-- START OF TASK MATERIAL --
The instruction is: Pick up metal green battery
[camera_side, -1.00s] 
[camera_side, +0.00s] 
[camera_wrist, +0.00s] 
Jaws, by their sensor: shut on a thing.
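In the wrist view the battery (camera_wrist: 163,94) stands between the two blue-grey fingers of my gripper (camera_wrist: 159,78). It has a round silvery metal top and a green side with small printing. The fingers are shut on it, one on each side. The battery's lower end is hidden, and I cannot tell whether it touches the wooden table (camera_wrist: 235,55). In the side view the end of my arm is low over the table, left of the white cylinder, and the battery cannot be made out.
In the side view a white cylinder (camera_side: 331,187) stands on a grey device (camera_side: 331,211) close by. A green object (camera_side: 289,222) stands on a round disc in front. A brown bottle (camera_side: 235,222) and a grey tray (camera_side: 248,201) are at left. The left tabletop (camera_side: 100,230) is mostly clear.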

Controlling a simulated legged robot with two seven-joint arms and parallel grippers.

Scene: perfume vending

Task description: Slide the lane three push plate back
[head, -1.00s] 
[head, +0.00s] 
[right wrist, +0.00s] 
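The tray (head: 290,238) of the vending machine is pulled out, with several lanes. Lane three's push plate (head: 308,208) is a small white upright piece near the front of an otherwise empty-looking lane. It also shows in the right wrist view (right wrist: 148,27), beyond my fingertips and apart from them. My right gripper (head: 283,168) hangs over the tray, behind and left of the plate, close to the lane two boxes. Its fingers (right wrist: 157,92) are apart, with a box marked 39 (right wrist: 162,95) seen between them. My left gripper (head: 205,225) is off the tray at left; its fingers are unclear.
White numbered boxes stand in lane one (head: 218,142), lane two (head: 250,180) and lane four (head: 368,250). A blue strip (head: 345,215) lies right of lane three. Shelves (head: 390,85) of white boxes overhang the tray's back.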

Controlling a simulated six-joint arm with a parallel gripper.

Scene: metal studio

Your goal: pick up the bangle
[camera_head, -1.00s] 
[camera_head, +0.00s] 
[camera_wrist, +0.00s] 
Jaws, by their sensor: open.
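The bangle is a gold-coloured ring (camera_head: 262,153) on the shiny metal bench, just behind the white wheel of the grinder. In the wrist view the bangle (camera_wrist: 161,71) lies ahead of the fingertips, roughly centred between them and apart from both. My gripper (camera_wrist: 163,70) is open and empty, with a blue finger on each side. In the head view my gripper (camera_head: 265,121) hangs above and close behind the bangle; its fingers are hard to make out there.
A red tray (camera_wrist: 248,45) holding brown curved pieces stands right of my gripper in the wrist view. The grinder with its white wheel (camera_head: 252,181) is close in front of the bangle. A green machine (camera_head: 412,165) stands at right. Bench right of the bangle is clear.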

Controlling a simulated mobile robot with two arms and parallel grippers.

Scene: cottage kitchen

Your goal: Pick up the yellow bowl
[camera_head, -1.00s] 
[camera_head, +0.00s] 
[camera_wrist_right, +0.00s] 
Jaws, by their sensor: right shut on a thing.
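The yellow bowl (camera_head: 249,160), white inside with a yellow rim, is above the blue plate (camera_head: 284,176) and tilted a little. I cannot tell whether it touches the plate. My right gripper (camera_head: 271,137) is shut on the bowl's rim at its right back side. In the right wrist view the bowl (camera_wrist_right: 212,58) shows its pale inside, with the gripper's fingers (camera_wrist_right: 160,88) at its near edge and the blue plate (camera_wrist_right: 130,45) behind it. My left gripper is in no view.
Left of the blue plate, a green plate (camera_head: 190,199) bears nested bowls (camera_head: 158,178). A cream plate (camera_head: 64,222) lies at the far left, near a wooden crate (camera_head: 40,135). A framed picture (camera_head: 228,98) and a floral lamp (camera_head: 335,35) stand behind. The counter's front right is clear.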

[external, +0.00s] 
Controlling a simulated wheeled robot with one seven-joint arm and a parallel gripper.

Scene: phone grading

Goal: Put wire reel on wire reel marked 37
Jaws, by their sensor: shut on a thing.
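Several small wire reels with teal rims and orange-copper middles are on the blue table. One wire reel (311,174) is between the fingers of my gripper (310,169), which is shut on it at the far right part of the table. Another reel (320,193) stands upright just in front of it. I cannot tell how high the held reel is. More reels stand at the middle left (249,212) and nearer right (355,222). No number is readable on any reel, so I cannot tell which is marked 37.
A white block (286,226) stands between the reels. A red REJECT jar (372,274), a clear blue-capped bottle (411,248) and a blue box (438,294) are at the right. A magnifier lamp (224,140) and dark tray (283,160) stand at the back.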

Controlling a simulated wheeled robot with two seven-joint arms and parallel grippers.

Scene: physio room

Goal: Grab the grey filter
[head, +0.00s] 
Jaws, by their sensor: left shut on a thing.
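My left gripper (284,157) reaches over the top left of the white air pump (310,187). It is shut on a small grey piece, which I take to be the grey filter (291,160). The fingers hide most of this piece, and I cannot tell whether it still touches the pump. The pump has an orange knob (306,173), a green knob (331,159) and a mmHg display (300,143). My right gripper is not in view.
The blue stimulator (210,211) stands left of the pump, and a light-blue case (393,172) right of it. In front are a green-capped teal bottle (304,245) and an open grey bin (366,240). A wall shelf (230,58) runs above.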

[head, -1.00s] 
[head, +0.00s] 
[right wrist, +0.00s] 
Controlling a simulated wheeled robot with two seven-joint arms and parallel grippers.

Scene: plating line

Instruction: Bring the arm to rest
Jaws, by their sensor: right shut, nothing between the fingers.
-- END OF TASK MATERIAL --
PROBLEM REQUIREMENTS:
Collect each line of the entries that has the word "grippers", copying it in full.

FULL SOLUTION:
Controlling a simulated legged robot with two seven-joint arms and parallel grippers.
Controlling a simulated mobile robot with two arms and parallel grippers.
Controlling a simulated wheeled robot with two seven-joint arms and parallel grippers.
Controlling a simulated wheeled robot with two seven-joint arms and parallel grippers.

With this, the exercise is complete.